Originality & Significance

While there is abundant research on using S4 for reinforcement learning, there is limited work on adapting S4 in a multi-agent offline RL setting. This work is well-placed in the literature and could provide the community with valuable insights on the effectiveness of S4 in multi-agent offline RL.

Clarity

The paper is well-structured and generally easy to follow. However, some technical details require further clarification. For instance, the model inference process and communication costs could be elaborated upon. Please refer to the "Weaknesses" section for a more detailed discussion.

缺点

  1. The reviewer has some concerns about the experimental results presented in the paper. Specifically, only one sequence-based baseline (MADT) is used, and the improvements demonstrated by the proposed method over this baseline are relatively small, with some falling within confidence intervals. To strengthen the experimental section, the reviewer suggests comparing the proposed method with more competitive baselines o, such as [a], which have been reported to achieve better results on SMAC than MADT. This would provide a more convincing demonstration of the effectiveness of the proposed method.

  2. The reviewer found some technical contents that need further clarification. Specifically, the mechanism for information sharing during the testing and inference phases remains unclear. The current configuration, which appears to involve a chain of information sharing, could potentially introduce dependencies between agents during inference. If the reviewer understands correctly, the authors use the S4 convolutional nature to address the issue.However, the precise methodology remains unclear. This is a crucial technical aspect of the paper and requires further elaboration.

  3. The reviewer found some citations missing, which may lead to confusion.
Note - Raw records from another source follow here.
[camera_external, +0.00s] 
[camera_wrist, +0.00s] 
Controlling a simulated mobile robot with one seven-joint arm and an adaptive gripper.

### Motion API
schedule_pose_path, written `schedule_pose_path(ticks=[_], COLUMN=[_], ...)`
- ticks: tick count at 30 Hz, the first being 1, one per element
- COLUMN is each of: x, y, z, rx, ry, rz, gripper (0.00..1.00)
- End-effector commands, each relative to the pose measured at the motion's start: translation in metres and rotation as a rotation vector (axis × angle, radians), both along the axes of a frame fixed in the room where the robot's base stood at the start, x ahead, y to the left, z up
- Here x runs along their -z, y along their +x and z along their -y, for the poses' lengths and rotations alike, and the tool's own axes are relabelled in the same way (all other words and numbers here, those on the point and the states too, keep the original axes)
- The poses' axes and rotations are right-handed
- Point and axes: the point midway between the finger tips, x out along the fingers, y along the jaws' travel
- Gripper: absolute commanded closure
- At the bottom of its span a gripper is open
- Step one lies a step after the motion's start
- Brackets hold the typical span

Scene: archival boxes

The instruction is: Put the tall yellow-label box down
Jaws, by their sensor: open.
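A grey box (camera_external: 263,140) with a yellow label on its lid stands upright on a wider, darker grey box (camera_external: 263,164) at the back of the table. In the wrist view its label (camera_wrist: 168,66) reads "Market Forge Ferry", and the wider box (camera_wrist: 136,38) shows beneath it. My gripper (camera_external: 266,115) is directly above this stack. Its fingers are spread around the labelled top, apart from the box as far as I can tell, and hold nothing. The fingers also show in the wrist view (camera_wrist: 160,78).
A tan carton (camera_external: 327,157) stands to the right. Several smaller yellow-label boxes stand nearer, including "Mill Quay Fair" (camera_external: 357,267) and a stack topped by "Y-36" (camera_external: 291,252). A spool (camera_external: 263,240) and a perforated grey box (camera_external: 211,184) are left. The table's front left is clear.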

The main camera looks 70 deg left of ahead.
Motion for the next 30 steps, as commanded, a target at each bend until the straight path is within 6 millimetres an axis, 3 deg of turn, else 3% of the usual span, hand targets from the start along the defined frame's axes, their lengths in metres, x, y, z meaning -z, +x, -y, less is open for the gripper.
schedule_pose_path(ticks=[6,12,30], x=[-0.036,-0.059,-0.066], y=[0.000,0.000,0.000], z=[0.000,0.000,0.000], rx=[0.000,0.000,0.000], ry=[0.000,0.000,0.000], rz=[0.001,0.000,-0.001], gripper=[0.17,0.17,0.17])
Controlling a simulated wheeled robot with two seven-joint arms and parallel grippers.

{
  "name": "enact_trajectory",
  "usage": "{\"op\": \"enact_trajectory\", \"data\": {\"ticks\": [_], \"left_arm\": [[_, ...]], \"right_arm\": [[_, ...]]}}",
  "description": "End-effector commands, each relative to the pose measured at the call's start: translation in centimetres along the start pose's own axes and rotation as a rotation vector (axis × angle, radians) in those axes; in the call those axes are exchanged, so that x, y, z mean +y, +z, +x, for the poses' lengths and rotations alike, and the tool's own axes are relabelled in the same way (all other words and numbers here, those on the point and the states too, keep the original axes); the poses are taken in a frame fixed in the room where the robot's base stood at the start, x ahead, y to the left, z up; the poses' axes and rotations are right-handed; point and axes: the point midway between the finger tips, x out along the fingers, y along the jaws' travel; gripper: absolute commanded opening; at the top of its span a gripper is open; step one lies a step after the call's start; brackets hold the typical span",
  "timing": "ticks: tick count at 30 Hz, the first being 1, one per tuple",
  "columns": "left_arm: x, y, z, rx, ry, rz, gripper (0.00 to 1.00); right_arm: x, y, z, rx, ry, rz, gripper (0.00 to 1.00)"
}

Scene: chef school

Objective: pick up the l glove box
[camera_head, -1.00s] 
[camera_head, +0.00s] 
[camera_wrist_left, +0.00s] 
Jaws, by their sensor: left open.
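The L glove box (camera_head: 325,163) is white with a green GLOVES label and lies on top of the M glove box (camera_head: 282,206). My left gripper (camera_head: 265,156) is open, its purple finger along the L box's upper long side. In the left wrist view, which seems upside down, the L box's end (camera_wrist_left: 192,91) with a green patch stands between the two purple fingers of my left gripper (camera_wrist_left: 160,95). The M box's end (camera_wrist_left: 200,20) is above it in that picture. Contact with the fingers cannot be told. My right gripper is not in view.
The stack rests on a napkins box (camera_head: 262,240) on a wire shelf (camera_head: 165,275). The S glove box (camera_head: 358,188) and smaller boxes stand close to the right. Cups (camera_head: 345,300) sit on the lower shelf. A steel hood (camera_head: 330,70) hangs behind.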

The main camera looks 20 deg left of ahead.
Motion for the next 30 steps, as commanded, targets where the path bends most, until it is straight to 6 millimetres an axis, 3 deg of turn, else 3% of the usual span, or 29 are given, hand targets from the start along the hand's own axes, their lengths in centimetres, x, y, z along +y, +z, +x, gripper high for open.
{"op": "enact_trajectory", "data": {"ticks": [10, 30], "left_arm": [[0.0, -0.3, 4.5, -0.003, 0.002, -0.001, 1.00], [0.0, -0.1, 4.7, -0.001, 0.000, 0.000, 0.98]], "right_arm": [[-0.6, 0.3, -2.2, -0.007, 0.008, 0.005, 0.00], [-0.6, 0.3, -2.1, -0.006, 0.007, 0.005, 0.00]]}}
For example, the Methodology section discusses the concept of Sequentially Expanded MDPs without providing any accompanying citations. This omission could lead to confusion among readers regarding the original contributions of this work versus those of prior research.The reviewer recommends that add appropriate citations, such as [b], and explicitly differentiate between the elements that are drawn from existing literature and the novel contributions introduced in this work. This clarification will enhance the overall transparency and understanding of the research presented.

[a] Offline Multi-Agent Reinforcement Learning with Knowledge Distillation, Tseng et al, 2022

[b] ACE: Cooperative Multi-agent Q-learning with Bidirectional Action-Dependency, Li et al, 2022

问题

  1. In a sequentially expanded MDP, how to decide the order of agents? Does the order have a significant impact on the overall performance?

  2. L52 - L53. Please provide citations for the mentioned regularization methods. It is unclear to the reviewer what ‘these regularization techniques’ are referring to and why it is challenging.

  3. Could you elaborate on the potential communication cost and delay by sharing the information among all agents? Would it be scalable to hundreds of agents?

  4. There are some inconsistencies between figure 2 and Algo 1. In Figure 2, the agent doesn’t take observations as input, but in Algo 1 it does.

  5. Algo 1, what is ditd^t_i? Please provide a formal definition.

评论

We sincerely thank the reviewer for their thoughtful feedback and for acknowledging the originality of our work in implementing S4 for offline multi-agent tasks. Below, we have provided our responses to the comments and suggestions.

Comment 1

The reviewer has some concerns about the experimental results presented in the paper. Specifically, only one sequence-based baseline (MADT) is used, and the improvements demonstrated by the proposed method over this baseline are relatively small, with some falling within confidence intervals. To strengthen the experimental section, the reviewer suggests comparing the proposed method with more competitive baselines o, such as [a], which have been reported to achieve better results on SMAC than MADT. This would provide a more convincing demonstration of the effectiveness of the proposed method.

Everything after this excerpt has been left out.